Adozione e Revoca della Risoluzione

Dopo Quattro guerre e Quattro sconfitte, il mondo arabo pianificò la più grande vittoria contro lo stato ebraico all’Assemblea delle Nazioni Unite. La Risoluzione 3379 del Novembre 1975 equiparò il Sionismo al razzismo. Il documento segnò significative modifiche nelle relazioni arabo-israeliane. Il nemico non fu quindi identificato con lo stato, la cui ostinata esistenza era ormai un dato di fatto, bensì l’identificazione del nemico slittò alla base ideological dello Stato ebraico. Come si è trattato nel secondo paragrafo, Israele è frutto del Sionismo come movimento nazionale, quindi minare la stessa base ideologica sulla quale Israele è nata e dalla quale Israele trae la propria esistenza equivale ad attaccare la stessa esistenza dello stato ebraico. Poiché gli attacchi militari frontali ad Israele non sortirono alcun effetto, allora la Guerra cambiò strategia adottando la demonizzazione come arma privilegiata.

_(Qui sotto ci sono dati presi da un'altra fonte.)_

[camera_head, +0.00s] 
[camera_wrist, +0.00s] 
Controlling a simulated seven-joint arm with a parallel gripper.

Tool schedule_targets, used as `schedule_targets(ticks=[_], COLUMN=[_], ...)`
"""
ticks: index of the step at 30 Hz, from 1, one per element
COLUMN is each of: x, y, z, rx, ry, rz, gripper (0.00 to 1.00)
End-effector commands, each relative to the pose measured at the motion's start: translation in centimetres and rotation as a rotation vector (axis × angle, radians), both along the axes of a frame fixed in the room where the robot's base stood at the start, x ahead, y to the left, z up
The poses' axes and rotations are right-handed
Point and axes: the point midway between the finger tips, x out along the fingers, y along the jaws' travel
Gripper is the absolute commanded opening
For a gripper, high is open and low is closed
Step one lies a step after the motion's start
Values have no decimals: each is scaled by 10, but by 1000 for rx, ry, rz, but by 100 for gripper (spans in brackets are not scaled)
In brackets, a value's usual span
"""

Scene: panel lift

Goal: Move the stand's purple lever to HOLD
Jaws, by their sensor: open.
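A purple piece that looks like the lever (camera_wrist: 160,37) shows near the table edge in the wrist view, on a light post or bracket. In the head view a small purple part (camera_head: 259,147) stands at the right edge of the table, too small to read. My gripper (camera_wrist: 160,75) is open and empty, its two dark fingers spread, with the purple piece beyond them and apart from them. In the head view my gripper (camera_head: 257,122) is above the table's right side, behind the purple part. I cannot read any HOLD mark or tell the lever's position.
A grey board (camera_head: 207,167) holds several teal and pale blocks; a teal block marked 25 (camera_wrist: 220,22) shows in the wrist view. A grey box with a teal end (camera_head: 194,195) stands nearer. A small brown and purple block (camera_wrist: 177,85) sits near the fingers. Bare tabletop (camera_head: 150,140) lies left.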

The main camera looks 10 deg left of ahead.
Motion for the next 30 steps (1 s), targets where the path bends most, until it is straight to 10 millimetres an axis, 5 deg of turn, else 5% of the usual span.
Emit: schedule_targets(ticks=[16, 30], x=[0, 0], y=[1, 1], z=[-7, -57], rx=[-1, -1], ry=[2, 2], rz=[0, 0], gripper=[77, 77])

Una analisi dei voti è necessaria per capire come la risoluzione sia il frutto di un determinato quadro ideologico che dev’esser collegato alla Guerra fredda, ai suoi schemi e ai suoi equilibri. Votarono a favore 72 Stati, contro 32, mentre gli astenuti furono 35. Tra la prima cateoria si possono essere individuati almeno tre blocchi: gli Stati arabi ed islamici, l’Unione Sovietica ed i suoi satelliti, e la stragrande maggioranza dei Paesi del terzo Mondo; nella seconda categoria si enumerano solo stati occidentali; mentre nella terza categoria si enumerano paesi del Terzo Mondo ed altri stati occidentali. Per ogni blocco si possono trovare delle ragioni di voto.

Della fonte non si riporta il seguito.